DAVALININ CEVABI : Davalı taraf davanın reddi gerektiğini savunmuş, davalıların bankaya herhangi bir borcu ve taahhüdü bulunmadığını, dilekçede söz edilen sözleşmelerin icra takip dosyasına sunulmadığını, ispat külfetinin davacı taraf üzerinde bulunduğunu, İİK 58 maddesi gereğince dayanak belgelerini sunmayan davacı tarafın bu aşamada belge sunmalarını kabul etmediklerini, talep edilen faiz oranının fahiş olduğunu, kat ihtarının usulüne uygun keşide edilmediğini, bu sebeple muacceliyet gerçekleşmediğini, BSMV ödeme yükümlülüğünün bankaya ait olduğunu, TBK 100. Maddedeki koşullar gerçekleşmediğinden buna ilişkin talepleri de kabul etmediklerini, kötü niyetli olan davacının haksız takip tazminatına mahkum edilmesi gerektiğini ileri sürmüştür.

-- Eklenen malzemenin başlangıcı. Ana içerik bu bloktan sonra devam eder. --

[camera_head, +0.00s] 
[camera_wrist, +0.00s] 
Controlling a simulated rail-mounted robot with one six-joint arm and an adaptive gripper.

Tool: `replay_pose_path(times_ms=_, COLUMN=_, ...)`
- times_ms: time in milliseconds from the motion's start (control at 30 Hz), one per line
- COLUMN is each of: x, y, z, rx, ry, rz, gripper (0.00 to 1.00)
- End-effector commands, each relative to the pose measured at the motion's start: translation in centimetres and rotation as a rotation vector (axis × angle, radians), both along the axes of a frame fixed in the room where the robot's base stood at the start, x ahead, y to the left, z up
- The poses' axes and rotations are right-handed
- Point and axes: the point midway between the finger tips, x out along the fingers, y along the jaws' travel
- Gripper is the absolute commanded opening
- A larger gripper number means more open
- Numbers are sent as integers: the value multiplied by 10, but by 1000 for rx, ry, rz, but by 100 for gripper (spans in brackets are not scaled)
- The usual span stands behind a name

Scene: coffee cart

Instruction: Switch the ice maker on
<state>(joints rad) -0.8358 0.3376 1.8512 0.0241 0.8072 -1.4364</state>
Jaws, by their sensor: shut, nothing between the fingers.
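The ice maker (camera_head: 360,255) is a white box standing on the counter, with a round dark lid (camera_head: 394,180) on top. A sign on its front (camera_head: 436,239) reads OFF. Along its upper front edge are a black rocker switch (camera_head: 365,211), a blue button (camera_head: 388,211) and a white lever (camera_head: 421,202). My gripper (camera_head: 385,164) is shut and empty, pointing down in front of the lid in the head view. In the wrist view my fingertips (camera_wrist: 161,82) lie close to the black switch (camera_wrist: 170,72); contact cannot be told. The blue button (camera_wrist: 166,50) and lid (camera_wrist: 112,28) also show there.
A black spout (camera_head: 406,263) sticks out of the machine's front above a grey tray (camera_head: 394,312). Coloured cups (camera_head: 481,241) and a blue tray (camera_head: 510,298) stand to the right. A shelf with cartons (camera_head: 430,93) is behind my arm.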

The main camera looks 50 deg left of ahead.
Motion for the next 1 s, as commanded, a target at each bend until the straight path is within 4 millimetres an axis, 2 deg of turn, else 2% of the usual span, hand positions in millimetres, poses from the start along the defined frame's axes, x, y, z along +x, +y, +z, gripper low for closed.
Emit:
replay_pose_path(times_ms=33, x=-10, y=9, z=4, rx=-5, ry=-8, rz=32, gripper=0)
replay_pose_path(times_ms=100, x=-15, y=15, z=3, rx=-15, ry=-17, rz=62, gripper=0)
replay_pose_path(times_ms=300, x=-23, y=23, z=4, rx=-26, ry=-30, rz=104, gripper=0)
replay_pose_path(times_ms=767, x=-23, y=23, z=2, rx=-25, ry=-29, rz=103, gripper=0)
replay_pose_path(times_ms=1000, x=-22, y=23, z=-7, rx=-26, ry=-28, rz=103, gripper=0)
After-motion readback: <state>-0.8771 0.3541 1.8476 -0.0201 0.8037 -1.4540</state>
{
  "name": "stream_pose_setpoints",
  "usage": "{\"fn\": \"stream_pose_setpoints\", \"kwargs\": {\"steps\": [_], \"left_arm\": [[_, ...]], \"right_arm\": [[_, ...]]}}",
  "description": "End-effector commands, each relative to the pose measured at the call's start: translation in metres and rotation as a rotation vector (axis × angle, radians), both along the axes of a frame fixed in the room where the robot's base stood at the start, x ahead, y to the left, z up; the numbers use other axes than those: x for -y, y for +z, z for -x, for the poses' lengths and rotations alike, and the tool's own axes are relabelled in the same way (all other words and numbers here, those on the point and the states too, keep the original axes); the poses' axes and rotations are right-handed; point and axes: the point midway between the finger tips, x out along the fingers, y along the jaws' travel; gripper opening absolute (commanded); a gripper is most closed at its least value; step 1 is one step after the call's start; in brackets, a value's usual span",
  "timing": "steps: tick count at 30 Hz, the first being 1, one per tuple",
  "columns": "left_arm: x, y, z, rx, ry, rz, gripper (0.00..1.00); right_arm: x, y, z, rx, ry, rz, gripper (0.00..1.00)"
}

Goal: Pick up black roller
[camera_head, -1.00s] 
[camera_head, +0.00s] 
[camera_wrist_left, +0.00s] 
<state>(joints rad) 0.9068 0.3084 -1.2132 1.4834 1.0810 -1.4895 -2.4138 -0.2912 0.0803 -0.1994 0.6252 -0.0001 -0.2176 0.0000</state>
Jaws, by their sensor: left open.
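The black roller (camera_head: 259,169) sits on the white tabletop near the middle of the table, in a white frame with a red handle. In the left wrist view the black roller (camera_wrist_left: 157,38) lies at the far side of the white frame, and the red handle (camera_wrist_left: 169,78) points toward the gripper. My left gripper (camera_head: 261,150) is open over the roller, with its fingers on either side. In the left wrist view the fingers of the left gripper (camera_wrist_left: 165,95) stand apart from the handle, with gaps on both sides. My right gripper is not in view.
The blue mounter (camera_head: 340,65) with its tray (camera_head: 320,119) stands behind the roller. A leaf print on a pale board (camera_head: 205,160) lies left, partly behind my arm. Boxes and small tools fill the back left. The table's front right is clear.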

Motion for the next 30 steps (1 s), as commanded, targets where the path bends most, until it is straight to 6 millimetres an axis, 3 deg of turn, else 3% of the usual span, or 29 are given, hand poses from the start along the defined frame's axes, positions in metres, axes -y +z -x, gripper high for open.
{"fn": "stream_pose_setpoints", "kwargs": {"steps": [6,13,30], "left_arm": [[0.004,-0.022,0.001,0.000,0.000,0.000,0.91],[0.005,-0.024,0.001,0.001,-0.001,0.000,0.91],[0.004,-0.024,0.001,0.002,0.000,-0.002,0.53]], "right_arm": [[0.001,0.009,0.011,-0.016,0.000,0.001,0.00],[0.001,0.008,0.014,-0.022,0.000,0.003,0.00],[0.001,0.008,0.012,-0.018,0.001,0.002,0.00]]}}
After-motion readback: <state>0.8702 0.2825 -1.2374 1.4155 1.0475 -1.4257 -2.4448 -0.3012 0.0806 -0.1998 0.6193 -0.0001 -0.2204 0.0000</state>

DELİLLER ve GEREKÇE: Derdest dava bankacılık sözleşmesinden kaynaklanan alacağın tahsili için başlatılmış ilamsız takibe itirazın iptali davasıdır. Bu tür davalarda banka kayıtları aksi sabit oluncaya kadar geçerli kayıtlar niteliğindedir. Davalı mudiin sunacağı tahsilat makbuzları, ödeme belgeleri ve diğer kayıtlar bu çerçevede değerlendirilecektir.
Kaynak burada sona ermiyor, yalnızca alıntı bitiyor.